I have two functions whose functional forms are of Shannon entropy type. The functions are:
$$f_1 = x \log x + (1-x)\log (1-x)+y \log y + (1-y)\log (1-y)$$ and $$f_2 = xy \log (xy) + (1-xy)\log (1-xy).$$ Here both $x,y$ are less than 1.
Question: I want to know whether $f_2>f_1$ or $f_1>f_2$? Is there any inequality which says that. I tried some analytical calculation but couldn't succeed.

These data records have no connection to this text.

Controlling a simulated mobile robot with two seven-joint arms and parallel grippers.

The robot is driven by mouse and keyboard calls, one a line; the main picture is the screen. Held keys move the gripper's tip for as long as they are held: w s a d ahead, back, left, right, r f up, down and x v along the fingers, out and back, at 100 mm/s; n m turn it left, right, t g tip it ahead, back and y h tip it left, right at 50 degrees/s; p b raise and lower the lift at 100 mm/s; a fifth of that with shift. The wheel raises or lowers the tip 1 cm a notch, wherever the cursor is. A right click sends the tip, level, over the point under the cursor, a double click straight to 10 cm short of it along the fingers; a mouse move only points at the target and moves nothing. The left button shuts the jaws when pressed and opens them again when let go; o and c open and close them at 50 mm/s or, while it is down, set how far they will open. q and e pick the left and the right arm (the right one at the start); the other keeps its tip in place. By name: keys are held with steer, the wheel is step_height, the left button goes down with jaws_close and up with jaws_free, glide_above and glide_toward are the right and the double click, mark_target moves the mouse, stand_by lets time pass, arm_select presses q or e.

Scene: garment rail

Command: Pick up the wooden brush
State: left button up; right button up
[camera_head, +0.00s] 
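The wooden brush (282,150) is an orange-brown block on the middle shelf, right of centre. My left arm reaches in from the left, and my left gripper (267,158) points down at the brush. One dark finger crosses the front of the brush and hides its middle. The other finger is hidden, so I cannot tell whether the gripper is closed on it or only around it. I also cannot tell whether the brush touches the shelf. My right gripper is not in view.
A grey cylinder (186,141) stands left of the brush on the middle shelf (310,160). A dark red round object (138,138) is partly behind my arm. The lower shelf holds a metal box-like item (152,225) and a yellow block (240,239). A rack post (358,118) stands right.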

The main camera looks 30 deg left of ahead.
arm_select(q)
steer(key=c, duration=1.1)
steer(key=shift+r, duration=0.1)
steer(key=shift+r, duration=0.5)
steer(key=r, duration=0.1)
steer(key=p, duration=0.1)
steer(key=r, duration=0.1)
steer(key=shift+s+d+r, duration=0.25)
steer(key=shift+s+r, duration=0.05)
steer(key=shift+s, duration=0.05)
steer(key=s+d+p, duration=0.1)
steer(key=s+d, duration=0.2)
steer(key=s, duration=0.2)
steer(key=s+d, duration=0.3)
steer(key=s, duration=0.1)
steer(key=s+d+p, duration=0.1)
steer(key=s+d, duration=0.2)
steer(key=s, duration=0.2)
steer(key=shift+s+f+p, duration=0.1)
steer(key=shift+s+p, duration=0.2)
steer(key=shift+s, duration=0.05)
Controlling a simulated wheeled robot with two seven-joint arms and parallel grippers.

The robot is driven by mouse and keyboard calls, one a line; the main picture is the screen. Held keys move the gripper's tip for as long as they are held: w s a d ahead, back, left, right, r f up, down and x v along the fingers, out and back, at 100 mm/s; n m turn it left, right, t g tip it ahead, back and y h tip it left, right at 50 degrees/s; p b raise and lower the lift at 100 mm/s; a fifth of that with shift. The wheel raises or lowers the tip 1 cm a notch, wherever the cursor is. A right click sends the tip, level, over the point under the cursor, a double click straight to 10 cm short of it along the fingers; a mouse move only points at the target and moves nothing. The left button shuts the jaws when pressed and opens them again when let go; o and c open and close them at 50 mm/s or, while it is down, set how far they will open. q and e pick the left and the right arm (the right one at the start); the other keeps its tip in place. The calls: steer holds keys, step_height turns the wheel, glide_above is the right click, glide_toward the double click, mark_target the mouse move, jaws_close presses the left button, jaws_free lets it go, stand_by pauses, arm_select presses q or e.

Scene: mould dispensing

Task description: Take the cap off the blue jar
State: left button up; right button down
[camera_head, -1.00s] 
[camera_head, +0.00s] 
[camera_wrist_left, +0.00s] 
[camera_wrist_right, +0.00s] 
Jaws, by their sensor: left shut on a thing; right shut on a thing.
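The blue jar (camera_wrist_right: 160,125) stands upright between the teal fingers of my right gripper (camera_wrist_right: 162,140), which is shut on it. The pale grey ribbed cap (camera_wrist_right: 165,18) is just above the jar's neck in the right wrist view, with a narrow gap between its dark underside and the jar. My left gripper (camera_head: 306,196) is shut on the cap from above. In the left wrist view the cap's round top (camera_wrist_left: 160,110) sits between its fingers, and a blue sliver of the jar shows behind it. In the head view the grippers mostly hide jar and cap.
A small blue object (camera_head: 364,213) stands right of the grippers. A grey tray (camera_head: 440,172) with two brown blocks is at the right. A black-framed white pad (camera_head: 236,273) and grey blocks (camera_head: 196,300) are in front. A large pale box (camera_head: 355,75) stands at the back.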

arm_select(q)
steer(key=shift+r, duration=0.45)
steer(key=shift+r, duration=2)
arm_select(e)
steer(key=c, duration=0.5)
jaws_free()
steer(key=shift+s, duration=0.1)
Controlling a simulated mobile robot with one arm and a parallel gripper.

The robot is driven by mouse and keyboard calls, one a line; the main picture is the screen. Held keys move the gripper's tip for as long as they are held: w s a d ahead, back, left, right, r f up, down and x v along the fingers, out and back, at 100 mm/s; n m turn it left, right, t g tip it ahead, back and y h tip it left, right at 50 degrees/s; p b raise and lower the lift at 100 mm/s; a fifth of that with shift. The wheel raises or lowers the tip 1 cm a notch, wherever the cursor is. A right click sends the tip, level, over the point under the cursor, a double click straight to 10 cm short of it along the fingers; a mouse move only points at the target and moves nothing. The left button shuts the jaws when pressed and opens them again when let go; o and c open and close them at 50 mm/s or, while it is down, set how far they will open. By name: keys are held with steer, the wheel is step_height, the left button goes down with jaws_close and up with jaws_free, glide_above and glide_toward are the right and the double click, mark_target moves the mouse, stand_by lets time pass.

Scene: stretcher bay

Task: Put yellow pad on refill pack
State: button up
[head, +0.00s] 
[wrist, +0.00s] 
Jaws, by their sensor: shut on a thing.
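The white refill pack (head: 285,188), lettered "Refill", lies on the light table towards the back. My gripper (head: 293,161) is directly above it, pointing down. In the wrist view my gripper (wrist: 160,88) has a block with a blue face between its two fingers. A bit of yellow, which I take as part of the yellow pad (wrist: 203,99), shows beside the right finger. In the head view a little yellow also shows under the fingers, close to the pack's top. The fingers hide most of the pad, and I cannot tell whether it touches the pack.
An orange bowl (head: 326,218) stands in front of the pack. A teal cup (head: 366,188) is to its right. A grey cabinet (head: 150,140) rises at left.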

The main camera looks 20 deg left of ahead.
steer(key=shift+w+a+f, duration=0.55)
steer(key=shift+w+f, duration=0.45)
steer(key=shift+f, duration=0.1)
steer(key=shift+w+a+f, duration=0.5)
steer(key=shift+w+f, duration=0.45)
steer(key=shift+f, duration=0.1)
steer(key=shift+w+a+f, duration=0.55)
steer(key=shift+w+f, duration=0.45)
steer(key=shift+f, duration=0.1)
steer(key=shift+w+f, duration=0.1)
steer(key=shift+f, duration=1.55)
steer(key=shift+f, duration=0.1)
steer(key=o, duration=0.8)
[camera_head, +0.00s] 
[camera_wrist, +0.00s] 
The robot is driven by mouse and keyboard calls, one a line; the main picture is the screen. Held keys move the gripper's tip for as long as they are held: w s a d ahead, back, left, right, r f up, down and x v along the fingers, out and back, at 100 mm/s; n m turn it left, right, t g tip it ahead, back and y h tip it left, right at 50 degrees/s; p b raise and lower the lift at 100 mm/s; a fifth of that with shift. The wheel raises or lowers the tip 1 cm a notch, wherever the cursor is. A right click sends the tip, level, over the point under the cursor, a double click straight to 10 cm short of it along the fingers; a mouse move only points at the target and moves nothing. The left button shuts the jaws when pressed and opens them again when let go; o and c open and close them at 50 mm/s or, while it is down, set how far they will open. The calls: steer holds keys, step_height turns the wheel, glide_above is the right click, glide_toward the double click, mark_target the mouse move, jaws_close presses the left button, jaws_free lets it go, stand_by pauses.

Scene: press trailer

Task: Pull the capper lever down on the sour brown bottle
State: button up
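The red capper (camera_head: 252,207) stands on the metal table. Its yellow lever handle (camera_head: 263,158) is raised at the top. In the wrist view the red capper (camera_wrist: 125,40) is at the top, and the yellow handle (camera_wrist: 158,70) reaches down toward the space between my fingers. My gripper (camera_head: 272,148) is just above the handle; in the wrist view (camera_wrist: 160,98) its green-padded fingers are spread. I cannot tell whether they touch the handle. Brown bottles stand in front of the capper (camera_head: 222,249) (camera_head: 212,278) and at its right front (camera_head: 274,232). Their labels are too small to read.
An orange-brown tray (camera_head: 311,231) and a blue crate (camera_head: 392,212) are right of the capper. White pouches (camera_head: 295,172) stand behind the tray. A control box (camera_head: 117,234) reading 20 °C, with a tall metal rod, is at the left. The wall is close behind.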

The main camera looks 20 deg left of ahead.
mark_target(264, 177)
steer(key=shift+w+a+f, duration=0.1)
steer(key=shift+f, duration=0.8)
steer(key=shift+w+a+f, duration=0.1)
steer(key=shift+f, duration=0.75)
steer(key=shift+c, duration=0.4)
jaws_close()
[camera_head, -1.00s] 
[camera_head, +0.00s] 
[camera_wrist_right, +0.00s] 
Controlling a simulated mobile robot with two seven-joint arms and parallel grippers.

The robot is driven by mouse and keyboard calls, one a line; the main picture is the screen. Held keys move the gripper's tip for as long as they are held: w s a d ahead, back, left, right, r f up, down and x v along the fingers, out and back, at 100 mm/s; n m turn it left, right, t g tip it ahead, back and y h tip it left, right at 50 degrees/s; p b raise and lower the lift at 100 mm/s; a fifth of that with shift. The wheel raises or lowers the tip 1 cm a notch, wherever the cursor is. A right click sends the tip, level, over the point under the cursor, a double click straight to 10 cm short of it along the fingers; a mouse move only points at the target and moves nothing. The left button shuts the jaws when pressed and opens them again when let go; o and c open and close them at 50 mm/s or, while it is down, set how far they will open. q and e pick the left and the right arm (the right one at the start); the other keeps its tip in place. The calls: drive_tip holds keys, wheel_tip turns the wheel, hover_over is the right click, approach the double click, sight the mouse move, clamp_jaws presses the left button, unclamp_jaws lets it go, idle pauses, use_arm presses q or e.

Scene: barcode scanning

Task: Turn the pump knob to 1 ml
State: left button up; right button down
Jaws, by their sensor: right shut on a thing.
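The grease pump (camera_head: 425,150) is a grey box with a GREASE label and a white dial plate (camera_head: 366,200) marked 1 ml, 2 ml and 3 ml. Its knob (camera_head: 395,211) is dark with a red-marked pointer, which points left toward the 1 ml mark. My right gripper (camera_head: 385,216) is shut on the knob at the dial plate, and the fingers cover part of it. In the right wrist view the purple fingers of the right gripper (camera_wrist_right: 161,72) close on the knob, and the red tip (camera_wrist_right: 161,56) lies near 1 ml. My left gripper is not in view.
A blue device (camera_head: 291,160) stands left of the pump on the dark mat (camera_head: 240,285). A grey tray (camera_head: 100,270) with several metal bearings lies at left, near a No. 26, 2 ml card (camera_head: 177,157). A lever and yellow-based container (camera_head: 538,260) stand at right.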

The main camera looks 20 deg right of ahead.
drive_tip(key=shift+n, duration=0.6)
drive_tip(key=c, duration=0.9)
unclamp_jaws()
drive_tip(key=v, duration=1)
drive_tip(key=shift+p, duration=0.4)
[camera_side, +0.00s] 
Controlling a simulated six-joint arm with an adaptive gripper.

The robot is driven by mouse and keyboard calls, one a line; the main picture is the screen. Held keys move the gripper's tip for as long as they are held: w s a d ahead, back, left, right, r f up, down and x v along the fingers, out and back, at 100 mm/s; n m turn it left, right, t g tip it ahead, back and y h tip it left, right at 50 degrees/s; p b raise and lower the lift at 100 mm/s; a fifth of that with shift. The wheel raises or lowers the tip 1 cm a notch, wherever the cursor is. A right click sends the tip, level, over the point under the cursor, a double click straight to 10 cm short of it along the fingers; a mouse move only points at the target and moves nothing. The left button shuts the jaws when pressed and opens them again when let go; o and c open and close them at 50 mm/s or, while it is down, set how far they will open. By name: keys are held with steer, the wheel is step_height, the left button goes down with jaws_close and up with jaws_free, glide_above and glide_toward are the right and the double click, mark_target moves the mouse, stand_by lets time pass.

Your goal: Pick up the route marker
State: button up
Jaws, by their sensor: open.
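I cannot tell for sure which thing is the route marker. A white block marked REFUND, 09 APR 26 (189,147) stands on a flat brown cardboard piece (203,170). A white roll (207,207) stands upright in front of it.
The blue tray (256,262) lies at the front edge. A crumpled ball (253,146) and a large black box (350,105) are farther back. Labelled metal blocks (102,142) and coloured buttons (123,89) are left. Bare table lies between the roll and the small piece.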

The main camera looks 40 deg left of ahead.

Can anyone suggest anything?
On
Let $\left(B_t\right)_{t\in[0,1]}$ be a family of independent random variables with $B_t$ being a Bernoulli random variable of parameter $t$ for every $t\in[0,1]$. Write $h(t)$ for the entropy (in the natural base $\text{e}$) $H\left(B_t\right)$ for all $t\in[0,1]$. Observe that $h:[0,1]\to\mathbb{R}_{\geq 0}$ is given by $$h(t)=-t\,\ln(t)-(1-t)\,\ln(1-t)$$ for all $t\in(0,1)$, and $h(0)=h(1)=0$.
Now, fix $x,y\in[0,1]$. First, note that $$H\left(B_xB_y\big|B_x\right)=x\cdot H\left(B_y\right)+(1-x)\cdot H\left(B_0\right)=x\cdot h(y)+(1-x)\cdot h(0)=x\cdot h(y)\,.$$ Thus, $$H\left(B_xB_y,B_x\right)=H\left(B_xB_y\big|B_x\right)+H\left(B_x\right)=x\cdot h(y)+h(x)\,.$$ On the other hand, $$H\left(B_xB_y,B_x\right)=H\left(B_x\big|B_xB_y\right)+H\left(B_xB_y\right)\geq H\left(B_xB_y\right)=H\left(B_{xy}\right)=h(xy)\,.$$ Consequently, $$h(xy)\leq x\cdot h(y)+h(x)\leq h(x)+h(y)\,.$$
The inequality $$h(xy)\leq h(x)+h(y)$$ for all $x,y\in[0,1]$ becomes an equality if and only if $x=1$, $y=1$, or $(x,y)=(0,0)$. Observe that $f_1=-\big(h(x)+h(y)\big)$ and $f_2=-h(xy)$, up to a positive scalar multiple (if you use a different logarithmic base $b>1$). Therefore, $f_1\leq f_2$.
A direct calculation shows that $f_1<f_2$ as given in the picture, where the two surfaces represent $-f_1, -f_2$ respectively for $0<x,y<1$.